The Junior Pilots’ Initiative depends on mentors and AOPA members are encouraged to share their wealth and depth of experience in becoming AOPA Mentor Pilots. These mentors will have the responsibility of flying the junior pilots to events, demonstrating airmanship, professionalism and pride in clean, beautiful, AOPA-branded aircraft. The junior pilots will be issued with a passenger logbook which enables them to log their flights and become part of the AOPA community.
With AOPA’s intention to build a bridge between young people and experienced aviators, we suspect each has as much to learn from the other.
In April this year, AOPA introduced a general aviation virtual reality simulator, which has to be experienced to be believed. Custom built, and modified to travel with us on the AOPA bus, the VR Sim is AOPA’s most exciting youth-engagement tool yet. To showcase the VR Sim, we are launching AOPA Village at Wings Over Illawarra this year. The village will include the Junior Pilots’ simulators, a pilot bar, AOPA’s new Drone Zone, which will offer an interactive flying exhibit, as well as engagement from our partners at the SAAA, GFA, HGFA and AMROBA.
“2018 was an excellent year for the association,” Ben tells me. “We know we have had a chequered past as an organisation, and AOPA takes full responsibility for that, but everything we do today is around improvement. The inter-association relationships we’ve build with the SAAA, GFA and AMROMA have strengthened us considerably and we’re looking forward to an enormous Ausfly this October.

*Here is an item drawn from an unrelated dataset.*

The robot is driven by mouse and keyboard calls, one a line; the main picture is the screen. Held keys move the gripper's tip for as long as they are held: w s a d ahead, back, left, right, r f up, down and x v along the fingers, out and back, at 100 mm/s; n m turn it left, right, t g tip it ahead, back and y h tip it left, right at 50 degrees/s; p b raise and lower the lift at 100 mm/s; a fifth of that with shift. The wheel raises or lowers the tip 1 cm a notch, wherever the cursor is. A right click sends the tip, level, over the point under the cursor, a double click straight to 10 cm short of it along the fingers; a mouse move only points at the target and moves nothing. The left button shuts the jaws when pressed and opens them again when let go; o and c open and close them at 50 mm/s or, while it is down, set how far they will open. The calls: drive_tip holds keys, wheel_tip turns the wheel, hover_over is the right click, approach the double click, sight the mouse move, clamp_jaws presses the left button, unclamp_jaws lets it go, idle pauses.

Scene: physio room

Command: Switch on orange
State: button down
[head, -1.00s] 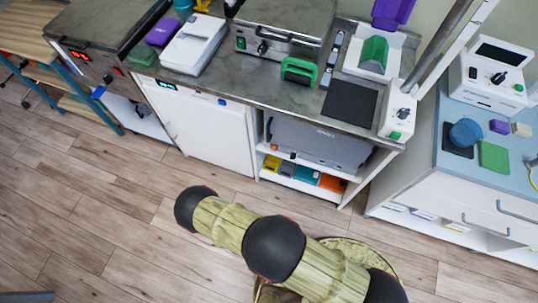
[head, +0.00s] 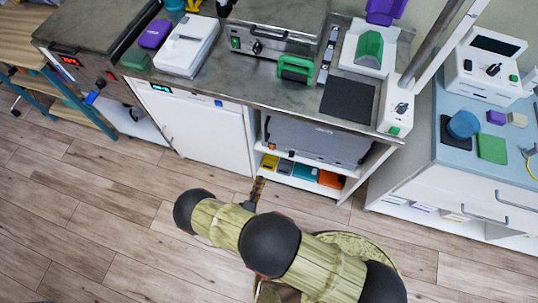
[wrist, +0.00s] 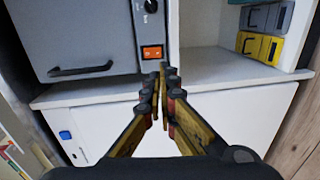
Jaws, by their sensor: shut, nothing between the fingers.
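A grey appliance (head: 318,140) sits in the open cabinet bay under the counter. It also shows in the wrist view (wrist: 85,35), with a black knob (wrist: 151,6) and a small orange switch (wrist: 152,52) on its front. The switch shows as a small orange spot in the head view (head: 292,154). My gripper (wrist: 163,70) is shut and empty, its fingertips just beside and below the switch in the wrist picture. I cannot tell whether they touch it. In the head view my gripper (head: 258,188) is small, in front of the bay's left side.
Several coloured boxes stand on the shelf beneath the appliance, including a yellow one (head: 270,162) and an orange one (head: 330,179). A white door (head: 211,135) borders the bay on the left. A blue-topped cabinet (head: 455,165) stands at the right. The floor in front is clear.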

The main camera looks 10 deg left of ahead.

Everything we are showcasing at WOI will excite passion in young people, leading them to consider a career, or a hobby, as a pilot.”
The most important aspect of the Junior Pilots’ Initiative, which Ben reiterates at the end of our interview, is the AOPA members. “The support of the members has made this progam a reality,” he says. “None of this would be possible without our members and their loyalty, generosity and spirit.”